### Exercise objective
Using the data below, copy every line that contains the word "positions".

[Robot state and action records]
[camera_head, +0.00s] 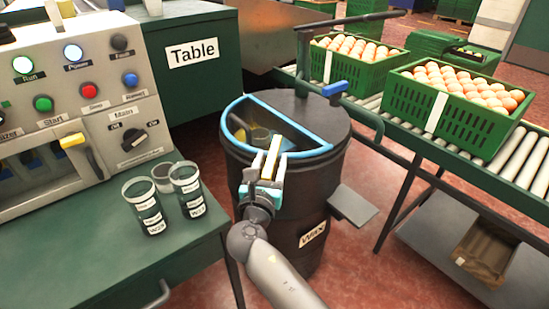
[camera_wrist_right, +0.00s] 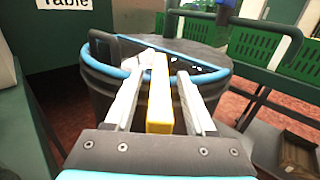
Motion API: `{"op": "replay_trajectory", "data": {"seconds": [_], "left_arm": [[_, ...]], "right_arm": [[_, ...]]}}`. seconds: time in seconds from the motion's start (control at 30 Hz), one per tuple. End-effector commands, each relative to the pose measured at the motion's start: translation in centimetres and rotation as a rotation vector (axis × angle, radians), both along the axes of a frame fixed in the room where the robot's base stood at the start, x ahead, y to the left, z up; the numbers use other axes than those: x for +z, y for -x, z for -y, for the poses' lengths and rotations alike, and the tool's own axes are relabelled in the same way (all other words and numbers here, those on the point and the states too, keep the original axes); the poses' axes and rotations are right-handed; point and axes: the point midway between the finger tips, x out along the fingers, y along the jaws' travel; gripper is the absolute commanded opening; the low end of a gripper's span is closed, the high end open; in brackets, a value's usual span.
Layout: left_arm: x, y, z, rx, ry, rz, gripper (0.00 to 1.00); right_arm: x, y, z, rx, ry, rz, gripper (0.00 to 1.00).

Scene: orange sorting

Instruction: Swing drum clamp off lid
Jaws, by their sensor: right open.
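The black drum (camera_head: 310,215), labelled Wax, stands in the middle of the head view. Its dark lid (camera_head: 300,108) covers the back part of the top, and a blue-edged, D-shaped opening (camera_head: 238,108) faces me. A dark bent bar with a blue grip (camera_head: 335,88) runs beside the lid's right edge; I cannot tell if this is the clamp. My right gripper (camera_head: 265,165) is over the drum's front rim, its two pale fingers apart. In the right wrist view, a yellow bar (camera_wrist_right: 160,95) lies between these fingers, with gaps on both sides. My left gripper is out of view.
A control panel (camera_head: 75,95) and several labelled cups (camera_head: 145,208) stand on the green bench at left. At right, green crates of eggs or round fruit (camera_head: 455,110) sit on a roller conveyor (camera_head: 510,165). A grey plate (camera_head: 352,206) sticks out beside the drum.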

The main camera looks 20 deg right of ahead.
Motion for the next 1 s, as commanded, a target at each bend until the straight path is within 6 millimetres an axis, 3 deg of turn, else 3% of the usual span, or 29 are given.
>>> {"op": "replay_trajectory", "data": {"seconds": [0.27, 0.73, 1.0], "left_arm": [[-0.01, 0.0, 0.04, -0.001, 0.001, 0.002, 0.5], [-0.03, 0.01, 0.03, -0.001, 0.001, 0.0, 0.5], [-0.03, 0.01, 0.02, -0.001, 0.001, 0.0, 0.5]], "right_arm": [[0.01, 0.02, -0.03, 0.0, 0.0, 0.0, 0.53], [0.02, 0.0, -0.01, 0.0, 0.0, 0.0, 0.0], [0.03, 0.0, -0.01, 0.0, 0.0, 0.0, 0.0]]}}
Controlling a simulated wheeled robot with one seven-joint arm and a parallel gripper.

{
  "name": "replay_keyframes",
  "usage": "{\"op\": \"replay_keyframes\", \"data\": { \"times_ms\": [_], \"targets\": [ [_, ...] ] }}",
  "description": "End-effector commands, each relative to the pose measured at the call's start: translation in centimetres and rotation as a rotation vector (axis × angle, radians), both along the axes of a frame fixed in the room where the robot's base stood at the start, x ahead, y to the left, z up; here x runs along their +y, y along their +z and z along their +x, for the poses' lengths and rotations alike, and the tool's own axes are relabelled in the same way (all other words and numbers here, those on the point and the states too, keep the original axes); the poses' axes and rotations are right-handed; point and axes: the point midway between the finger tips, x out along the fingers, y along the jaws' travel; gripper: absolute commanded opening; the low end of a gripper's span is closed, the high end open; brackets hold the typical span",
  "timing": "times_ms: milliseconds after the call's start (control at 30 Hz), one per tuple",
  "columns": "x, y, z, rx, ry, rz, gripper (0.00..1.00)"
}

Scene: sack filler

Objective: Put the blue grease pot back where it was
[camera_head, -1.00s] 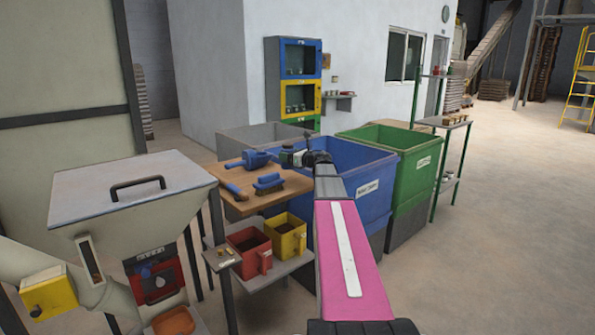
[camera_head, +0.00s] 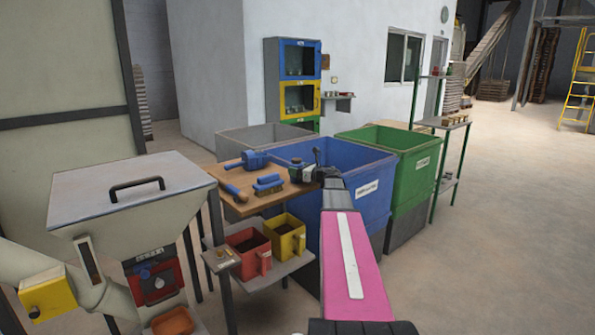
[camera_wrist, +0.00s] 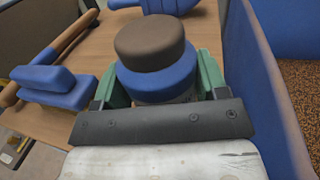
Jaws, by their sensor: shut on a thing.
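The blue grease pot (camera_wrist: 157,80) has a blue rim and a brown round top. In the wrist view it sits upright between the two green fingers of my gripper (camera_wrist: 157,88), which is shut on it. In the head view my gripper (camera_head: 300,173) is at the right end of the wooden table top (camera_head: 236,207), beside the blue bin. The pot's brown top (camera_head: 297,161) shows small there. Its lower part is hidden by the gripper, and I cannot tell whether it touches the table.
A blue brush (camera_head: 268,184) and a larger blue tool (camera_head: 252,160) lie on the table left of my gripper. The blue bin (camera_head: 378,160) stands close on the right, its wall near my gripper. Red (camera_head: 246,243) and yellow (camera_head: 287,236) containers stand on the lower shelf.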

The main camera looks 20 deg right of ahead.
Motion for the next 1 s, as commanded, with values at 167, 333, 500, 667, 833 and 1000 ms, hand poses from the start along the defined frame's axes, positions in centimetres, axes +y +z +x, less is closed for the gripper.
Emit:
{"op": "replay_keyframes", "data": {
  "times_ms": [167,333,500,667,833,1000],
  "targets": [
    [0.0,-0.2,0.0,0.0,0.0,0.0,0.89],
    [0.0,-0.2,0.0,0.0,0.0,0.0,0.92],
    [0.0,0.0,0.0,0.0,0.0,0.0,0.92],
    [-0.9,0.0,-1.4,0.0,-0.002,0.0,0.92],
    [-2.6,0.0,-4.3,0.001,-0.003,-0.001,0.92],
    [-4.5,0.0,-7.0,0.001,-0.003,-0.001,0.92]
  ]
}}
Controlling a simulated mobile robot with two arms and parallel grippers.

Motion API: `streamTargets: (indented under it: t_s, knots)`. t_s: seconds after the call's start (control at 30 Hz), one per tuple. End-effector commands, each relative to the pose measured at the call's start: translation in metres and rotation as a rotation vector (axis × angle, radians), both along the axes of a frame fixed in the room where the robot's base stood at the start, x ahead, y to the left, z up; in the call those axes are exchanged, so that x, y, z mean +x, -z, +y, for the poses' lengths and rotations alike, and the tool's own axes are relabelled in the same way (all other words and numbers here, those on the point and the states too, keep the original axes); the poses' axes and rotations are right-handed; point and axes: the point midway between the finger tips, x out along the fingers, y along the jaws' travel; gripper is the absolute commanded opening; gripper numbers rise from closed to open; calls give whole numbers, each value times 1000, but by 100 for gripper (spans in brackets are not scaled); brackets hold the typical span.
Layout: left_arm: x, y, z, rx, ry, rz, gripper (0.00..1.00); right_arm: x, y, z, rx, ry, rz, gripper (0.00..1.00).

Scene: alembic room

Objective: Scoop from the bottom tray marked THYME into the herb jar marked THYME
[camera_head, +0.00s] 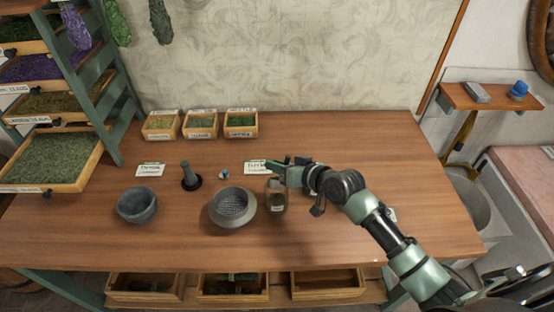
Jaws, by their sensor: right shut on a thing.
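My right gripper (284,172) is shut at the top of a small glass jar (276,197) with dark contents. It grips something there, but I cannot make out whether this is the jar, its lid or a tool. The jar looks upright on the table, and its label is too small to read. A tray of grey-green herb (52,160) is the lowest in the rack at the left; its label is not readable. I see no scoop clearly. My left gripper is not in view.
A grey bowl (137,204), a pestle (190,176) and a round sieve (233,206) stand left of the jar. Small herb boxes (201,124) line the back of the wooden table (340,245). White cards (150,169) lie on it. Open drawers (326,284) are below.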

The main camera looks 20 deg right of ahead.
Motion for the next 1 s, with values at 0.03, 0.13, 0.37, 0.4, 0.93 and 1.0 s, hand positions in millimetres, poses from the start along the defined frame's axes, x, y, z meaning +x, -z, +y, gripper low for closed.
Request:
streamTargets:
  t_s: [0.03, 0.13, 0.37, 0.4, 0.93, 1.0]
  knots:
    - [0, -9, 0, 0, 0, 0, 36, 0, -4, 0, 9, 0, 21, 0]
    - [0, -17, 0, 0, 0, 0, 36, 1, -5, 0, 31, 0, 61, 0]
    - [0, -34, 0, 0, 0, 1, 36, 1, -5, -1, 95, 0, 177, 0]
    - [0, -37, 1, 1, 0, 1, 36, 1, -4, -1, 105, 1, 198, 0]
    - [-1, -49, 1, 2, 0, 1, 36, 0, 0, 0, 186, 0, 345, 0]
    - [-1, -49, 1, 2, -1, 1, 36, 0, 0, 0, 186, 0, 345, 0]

### Answer to this problem
Motion for the next 1 s, as commanded, with values at 167, 333, 500, 667, 833 and 1000 ms, hand poses from the start along the defined frame's axes, positions in centimetres, axes +y +z +x, less is closed for the gripper.
Motion for the next 1 s, with values at 0.03, 0.13, 0.37, 0.4, 0.93 and 1.0 s, hand positions in millimetres, poses from the start along the defined frame's axes, x, y, z meaning +x, -z, +y, gripper low for closed.

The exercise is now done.